On the German side, instead of imminent danger uniting everybody under a common goal, senior Nazis conspired for months against one another for aims as disparate as inheriting Hitler’s mantle to organising postwar partisan Werewolf forces. Goering, Goebbels, Borman and Himmler all scrabbled tooth and nail for Führer status in anticipation of Hitler’s demise. Instead of a single Werewolf organisation, a second was set up and even a third proposed by rival Nazi factions. In any event, despite grandiose plans, lack of equipment and training for the very few volunteers and conscripts doomed the idea to failure from the start.
Singleness of purpose problems were not confined to the Germans. There was an undercurrent of machinations, distrust and deceit by the Allies at the highest levels, especially about wartime plans that impinged on postwar politics.
The licentious soldiery
Beevor discusses the effects of alcohol and propaganda (pp 169-70) as root causes of the shocking rape and plunder by the Red Army of German citizens (pp 30-33) and even routine rape of their own nationals deported to Germany and liberated by the Soviet advance (p 110).
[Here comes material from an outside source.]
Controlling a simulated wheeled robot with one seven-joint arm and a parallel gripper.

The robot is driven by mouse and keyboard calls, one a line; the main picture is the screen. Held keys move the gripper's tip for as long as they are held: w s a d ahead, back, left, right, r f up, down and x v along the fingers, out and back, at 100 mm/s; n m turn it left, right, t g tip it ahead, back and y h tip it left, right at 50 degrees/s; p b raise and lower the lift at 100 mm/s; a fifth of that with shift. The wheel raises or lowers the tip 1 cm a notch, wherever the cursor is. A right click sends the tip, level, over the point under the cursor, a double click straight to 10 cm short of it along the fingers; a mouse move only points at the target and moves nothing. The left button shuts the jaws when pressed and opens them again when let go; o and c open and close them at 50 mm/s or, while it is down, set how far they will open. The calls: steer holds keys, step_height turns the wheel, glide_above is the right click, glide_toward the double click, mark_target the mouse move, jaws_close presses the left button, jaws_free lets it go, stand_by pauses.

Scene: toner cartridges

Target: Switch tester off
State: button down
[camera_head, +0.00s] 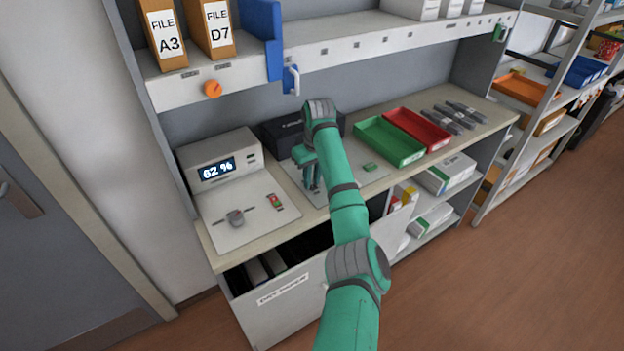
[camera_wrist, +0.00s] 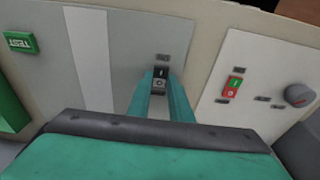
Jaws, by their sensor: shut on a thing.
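The tester is a flat grey panel (camera_wrist: 131,40) with a dark box (camera_head: 281,130) behind it on the bench. Its small black and grey rocker switch (camera_wrist: 160,78) carries I and O marks and shows between my fingertips in the wrist view. My gripper (camera_head: 312,188) points down over the panel; in the wrist view my gripper (camera_wrist: 160,82) has its fingers on either side of the switch. My arm hides part of the panel in the head view. A green TEST button (camera_wrist: 20,43) sits to one side; it also shows in the head view (camera_head: 370,167).
A separate unit on the left has a display (camera_head: 216,169) reading 62 %, a grey knob (camera_head: 236,217) and a red and green switch (camera_head: 275,202). A green tray (camera_head: 390,140) and a red tray (camera_head: 418,128) stand right. A shelf (camera_head: 340,45) overhangs the bench.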

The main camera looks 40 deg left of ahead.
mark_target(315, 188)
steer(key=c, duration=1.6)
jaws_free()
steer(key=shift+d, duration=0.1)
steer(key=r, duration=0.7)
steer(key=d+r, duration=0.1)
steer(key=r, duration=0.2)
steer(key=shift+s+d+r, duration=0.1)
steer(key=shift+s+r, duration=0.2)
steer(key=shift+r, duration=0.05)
Is he correct? Perhaps he should go no further than his early observation that while very few Red Army weaknesses remained in 1945, “The worst was the chaotic lack of discipline (due in part) to the terrible attrition among young officers,” (p 13-14).
This alone would seem both necessary and sufficient to account for the atrocities committed by the victorious testosterone-laden troops. A cursory look at history shows how isolated instances occur, but blatant rape and plunder rarely follow victory by well-disciplined and ably led troops. Yet they are an almost invariable corollary when discipline breaks down. This seems to hold true throughout the ages and across all cultures, through tribal skirmishes to multi-nation conflicts.
The big message here, muddied by Beevor’s analysis, is that it might be not so much alcohol and propaganda but simple lack of discipline that causes these excesses.
Propaganda or not, Beevor’s tale of the assault on Berlin and the political manoeuvres of Stalin, Roosevelt and Churchill make riveting reading. The book contains many well-documented references, eyewitness reports, maps and photographs. It might be argued that the waging of war is too important to be left to the generals, but the book convincingly demonstrates that the kind of political interference exercised by the Nazi politicians risks disaster.
Reference:
Beevor, A. (1998) Stalingrad. Penguin Books: London.